I have a giant mess to deal with. Where's the freakin' 409?
Rama-lama-ding-dong!
You really are a goober. Keeps me very entertained.
Wow. Sounds like you had a sucky vacation in Miseryland. You seem to be too far in your head...
Maybe your next vacation a should be spent spending time with people or doing things that are life-affirming and make you happy. Hmm -you could use that in your everyday life too, it seems.
Aaaah, Mister Grunt, the temptation to respond to some of that as sexual innuendo is hard to resist. Does that mean you are a pervert, or that I am?
As to the other, we've discussed enough you know my views, come on monkey boy, let's jitterbug!
I understand giving up on the fairy tales. I also have let go of my belief in karma.
You're a deep thinker. I wish I pontificated as much as you do. Keep on rockin'. Mick says hi.
Grunt my friend, your blog is 90% read by women. You get the solitude you want to get. If I am wrong, there is every chance the chick you want is just nuts.

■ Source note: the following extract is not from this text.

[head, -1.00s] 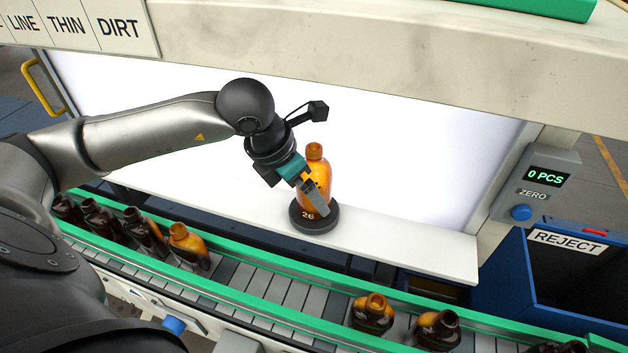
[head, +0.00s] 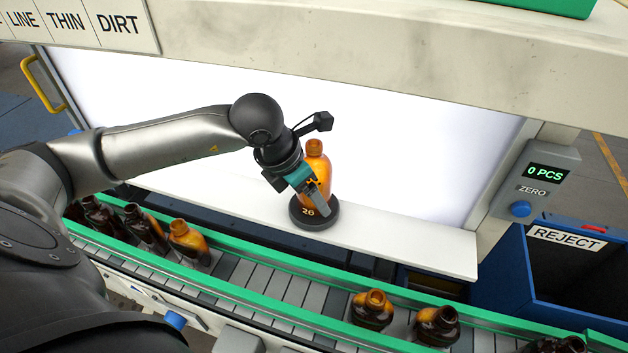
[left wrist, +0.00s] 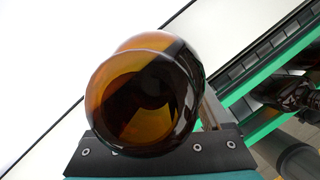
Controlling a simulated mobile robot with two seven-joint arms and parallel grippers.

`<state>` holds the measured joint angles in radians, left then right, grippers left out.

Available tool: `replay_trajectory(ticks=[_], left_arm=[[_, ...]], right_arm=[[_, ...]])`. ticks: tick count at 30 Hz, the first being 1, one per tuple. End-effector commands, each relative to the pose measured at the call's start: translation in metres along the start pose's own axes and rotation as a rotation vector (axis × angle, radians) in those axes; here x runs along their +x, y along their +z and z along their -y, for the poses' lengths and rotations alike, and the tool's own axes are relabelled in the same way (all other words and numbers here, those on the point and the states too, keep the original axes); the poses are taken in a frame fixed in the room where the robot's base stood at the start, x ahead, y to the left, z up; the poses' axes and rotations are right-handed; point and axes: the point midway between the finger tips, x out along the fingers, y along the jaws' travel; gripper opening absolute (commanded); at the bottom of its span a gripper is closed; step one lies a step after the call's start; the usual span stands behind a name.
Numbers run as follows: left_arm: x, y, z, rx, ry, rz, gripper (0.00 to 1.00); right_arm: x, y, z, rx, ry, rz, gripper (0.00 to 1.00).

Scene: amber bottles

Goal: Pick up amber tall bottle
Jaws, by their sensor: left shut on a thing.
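The amber tall bottle (head: 317,172) stands upright on a round black base (head: 299,216) marked 26, on the white ledge before the lit panel. My left gripper (head: 318,199) reaches it from the left and is shut on its lower body. In the left wrist view the amber bottle (left wrist: 140,100) fills the middle, close above the gripper's dark plate. The far finger is mostly hidden behind the bottle. My right gripper is in neither view.
A green-railed conveyor (head: 265,284) runs in front, carrying several amber bottles, such as one at left (head: 188,240) and one at right (head: 372,308). A blue REJECT bin (head: 527,275) and a counter reading 0 PCS (head: 546,174) are at right. The white ledge (head: 420,246) is clear right of the base.

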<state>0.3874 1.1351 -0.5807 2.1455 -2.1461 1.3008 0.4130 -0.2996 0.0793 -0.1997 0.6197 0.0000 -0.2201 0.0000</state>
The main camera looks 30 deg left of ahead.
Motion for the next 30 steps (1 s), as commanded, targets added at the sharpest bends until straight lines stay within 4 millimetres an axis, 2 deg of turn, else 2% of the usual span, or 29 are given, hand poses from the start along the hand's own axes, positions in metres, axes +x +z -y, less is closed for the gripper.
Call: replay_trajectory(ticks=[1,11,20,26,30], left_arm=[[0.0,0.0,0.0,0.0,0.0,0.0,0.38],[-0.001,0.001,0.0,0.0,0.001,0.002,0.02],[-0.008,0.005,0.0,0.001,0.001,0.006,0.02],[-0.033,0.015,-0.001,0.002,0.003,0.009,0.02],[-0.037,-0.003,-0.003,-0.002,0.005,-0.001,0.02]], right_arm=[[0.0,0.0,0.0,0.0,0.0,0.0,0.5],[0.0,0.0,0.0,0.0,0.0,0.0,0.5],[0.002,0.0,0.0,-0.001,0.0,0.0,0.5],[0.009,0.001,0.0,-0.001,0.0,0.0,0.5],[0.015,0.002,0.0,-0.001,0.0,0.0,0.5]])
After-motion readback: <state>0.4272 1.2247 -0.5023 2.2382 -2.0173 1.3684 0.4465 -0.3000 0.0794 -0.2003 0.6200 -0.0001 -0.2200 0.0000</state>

Or a player. Women do that too, y'know.
sometimes when you try to unpack what is up there, you find yourself more lost than before. so try not to unpack so much and just let it happen. ;)
grr, I hate when that happens. (the lost post thing)
I see you have a new friend interested in taking money out of your pockets.
anonymous sucks arse!
wow thats pretty harsh. I promise no bullshite from me..not sure if you are referring to anybody on here or not...but nontheless no bullshite from me
If we never had expectations we would never be disappointed.
I bet that wasn't helpful.
I know a place where you can make $900.
Anyway, there are some shitty people out there that are fucked up. That's their problem.
You go at life with an open heart, which makes you a good person. If someone you attempt to connect with can't deal with that, it doesn't mean you are the broken one.
As hard as it may be, you must keep going. We are not meant to be with everyone we meet. Can you imagine how tired your wee wee would get? Sheesh, you think you're a basketball player or sumpin'?